Misurata, die drittgrößte Stadt Libyens, wird von Gaddafis Truppen belagert. Um den Menschen zu helfen, reicht eine Unterstützung aus der Luft nicht mehr aus.

B ERLIN taz Der Krieg in Libyen ist nur scheinbar zum Stillstand gekommen. Im Osten des Landes hat sich zwar ein militärisches Patt entwickelt, die Aufständischen kommen ebenso wenig dauerhaft voran wie die Gaddafi-Truppen. Allmählich merken das beide Lager.

Doch in Libyens drittgrößter Stadt Misurata unweit der Hauptstadt Tripolis spitzt sich der Krieg und die Notlage der Menschen zu: Hier befindet sich die letzte Bastion der Aufständischen im Westen des Landes, und hier zieht Gaddafi den Belagerungsring um die "befreite Zone" immer enger.

Hunderte von Menschen sind bereits gestorben, Opfer von Scharfschützen, Artillerieangriffen und dem Mangel an medizinischer Versorgung. Tausende suchen einen Fluchtweg. Hunderttausende leben in ständiger Angst vor dem finalen Großangriff der Regierungsarmee.

taz

DOMINIC JOHNSON ist ist Leiter des Auslandsressorts der taz und zuständig für die Afrika-Berichterstattung.

Misurata ist eine Ermahnung an die Ursprünge des libyschen Krieges. Er begann nicht als bewaffneter Konflikt, bei dem ostlibysche Rebellen gegen die Regierung im Westen kämpfen, wie es international die Relativierer darstellen, die die Konfliktparteien politisch gleichsetzen wollen und damit ihre Neutralität begründen.

Er begann als landesweiter Volksaufstand gegen Unterdrückung, nach dem Vorbild Tunesiens und Ägyptens. Erst als dieser Aufstand blutig niedergeschlagen wurde, griffen die Aufständischen ihrerseits zu den Waffen. Sie hielten anfangs zahlreiche Städte in allen Teilen des Landes.

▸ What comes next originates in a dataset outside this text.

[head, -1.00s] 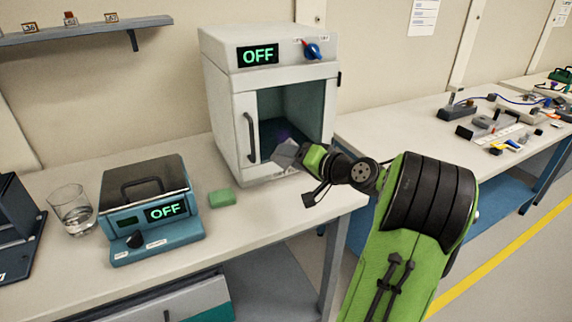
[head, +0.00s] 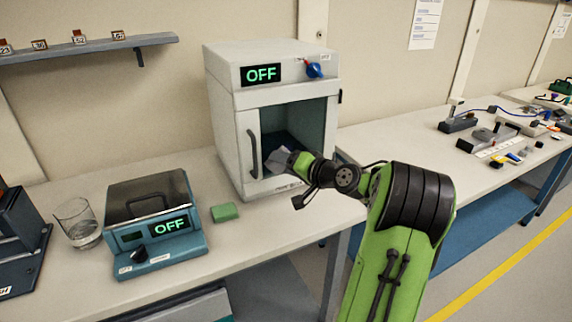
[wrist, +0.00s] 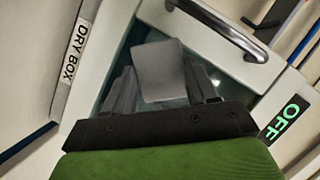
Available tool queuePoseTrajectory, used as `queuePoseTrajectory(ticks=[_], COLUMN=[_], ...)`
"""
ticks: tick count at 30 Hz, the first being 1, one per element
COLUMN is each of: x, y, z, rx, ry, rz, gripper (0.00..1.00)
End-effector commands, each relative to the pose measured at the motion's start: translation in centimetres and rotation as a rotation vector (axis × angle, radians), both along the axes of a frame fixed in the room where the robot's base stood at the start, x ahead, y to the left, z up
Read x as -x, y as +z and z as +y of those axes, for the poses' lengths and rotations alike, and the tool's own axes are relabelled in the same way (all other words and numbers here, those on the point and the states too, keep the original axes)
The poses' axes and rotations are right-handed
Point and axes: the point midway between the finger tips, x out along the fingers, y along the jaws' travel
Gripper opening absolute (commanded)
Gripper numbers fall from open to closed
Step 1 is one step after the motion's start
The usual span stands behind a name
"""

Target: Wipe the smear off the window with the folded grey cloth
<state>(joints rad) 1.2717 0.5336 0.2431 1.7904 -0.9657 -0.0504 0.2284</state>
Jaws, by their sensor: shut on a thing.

Misurata ist der einzige größere Ort im Westen, wo ihr Widerstand bis heute nicht gebrochen ist.

Dies zeigt die Grenzen der bisherigen internationalen Interventionsstrategie in Libyen auf. Mit Luftschlägen kann man in der Wüste Panzerkolonnen und Raketenstellungen ausschalten, nicht aber in einer Großstadt einen Häuserkampf entscheiden und Scharfschützen eliminieren. Wer den Menschen in Misurata Sicherheit geben will, muss sie gegen die Belagerer schützen.

Selbst wer ihnen einfach das Überleben erträglicher machen will, muss den Hafen offenhalten, humanitäre Korridore zur Versorgung der Bevölkerung und zur Evakuierung von Flüchtlingen schaffen. All dies erfordert den Einsatz militärischer Mittel.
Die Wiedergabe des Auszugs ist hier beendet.